EXERCISE AIM
Return every line below in which "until" appears.

....

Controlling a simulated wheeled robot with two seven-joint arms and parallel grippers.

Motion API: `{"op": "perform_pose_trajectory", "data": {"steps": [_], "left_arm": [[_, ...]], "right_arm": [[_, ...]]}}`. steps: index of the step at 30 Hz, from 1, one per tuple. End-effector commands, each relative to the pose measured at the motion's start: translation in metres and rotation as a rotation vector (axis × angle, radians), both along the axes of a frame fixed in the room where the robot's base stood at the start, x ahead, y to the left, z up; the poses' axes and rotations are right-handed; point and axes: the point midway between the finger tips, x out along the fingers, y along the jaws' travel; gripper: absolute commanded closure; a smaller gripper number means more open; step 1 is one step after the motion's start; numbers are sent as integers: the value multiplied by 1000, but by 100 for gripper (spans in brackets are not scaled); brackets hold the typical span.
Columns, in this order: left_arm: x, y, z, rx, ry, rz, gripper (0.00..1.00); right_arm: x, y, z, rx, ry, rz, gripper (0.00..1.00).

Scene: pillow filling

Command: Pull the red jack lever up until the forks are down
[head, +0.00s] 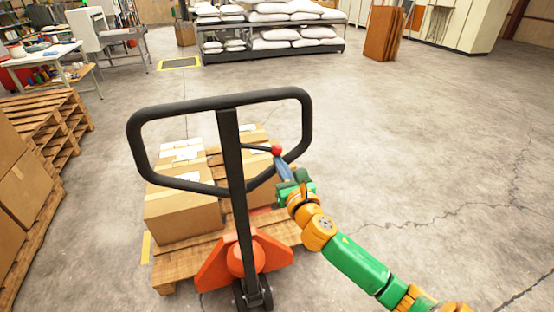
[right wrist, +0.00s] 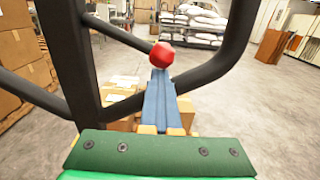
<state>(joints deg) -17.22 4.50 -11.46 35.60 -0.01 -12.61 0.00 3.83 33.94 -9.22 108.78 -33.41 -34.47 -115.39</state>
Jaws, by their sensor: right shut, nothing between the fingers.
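The red jack lever knob (head: 276,150) sits on a short dark rod that sticks out to the right from the handle's black post (head: 233,160). The black loop handle (head: 220,104) stands around it. My right gripper (head: 280,160) is shut, with its blue fingers just below the knob. In the right wrist view the red knob (right wrist: 162,54) shows just beyond the tips of the closed fingers (right wrist: 161,75), in line with them. Whether they touch cannot be told. The forks are hidden under the loaded pallet (head: 180,262). My left gripper is not in view.
Cardboard boxes (head: 183,215) lie on the pallet behind the orange jack base (head: 243,262). Stacked pallets and boxes (head: 25,195) stand at the left. A shelf with white sacks (head: 275,45) is at the back. The floor at the right is clear.

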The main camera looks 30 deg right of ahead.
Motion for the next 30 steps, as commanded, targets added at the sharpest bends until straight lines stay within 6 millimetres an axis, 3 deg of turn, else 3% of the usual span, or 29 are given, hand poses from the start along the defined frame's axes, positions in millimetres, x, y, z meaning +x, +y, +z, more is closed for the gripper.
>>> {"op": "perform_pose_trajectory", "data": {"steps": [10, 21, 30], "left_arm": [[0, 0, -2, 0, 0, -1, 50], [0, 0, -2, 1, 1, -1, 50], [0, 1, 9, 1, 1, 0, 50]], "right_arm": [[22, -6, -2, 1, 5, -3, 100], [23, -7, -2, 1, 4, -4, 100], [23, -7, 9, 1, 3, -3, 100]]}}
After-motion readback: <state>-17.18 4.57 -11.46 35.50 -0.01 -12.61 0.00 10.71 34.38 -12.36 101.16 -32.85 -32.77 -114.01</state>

....

COMPLETED EXERCISE
Command: Pull the red jack lever up until the forks are down
Motion for the next 30 steps, as commanded, targets added at the sharpest bends until straight lines stay within 6 millimetres an axis, 3 deg of turn, else 3% of the usual span, or 29 are given, hand poses from the start along the defined frame's axes, positions in millimetres, x, y, z meaning +x, +y, +z, more is closed for the gripper.

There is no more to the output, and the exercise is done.